▸ Given problem: Return each line holding the string "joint".

▸ Data segment:
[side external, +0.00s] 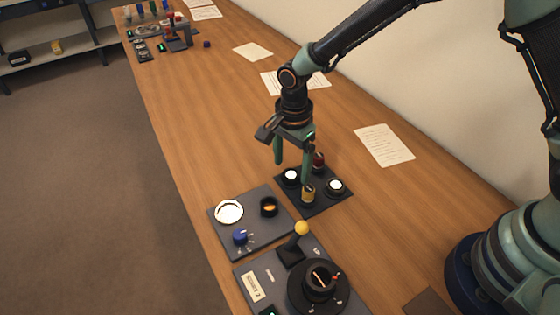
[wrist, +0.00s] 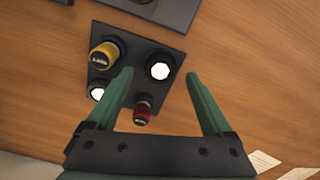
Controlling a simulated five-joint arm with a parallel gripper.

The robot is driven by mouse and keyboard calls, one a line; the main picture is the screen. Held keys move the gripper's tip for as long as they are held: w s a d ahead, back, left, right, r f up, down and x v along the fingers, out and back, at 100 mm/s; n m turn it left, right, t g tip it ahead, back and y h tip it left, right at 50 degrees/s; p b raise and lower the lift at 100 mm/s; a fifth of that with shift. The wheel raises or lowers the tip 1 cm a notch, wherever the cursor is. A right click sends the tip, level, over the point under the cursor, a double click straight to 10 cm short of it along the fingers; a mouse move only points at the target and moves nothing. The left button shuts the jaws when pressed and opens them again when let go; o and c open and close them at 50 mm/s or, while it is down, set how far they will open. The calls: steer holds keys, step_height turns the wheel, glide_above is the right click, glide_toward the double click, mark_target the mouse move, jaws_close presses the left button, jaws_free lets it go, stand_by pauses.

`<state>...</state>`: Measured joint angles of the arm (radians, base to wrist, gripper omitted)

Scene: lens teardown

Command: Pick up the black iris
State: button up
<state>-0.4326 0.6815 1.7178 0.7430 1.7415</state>
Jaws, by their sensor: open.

▸ Response for this exercise:
Controlling a simulated five-joint arm with a parallel gripper.
`<state>...</state>`: Measured joint angles of the arm (radians, base to wrist, gripper omitted)

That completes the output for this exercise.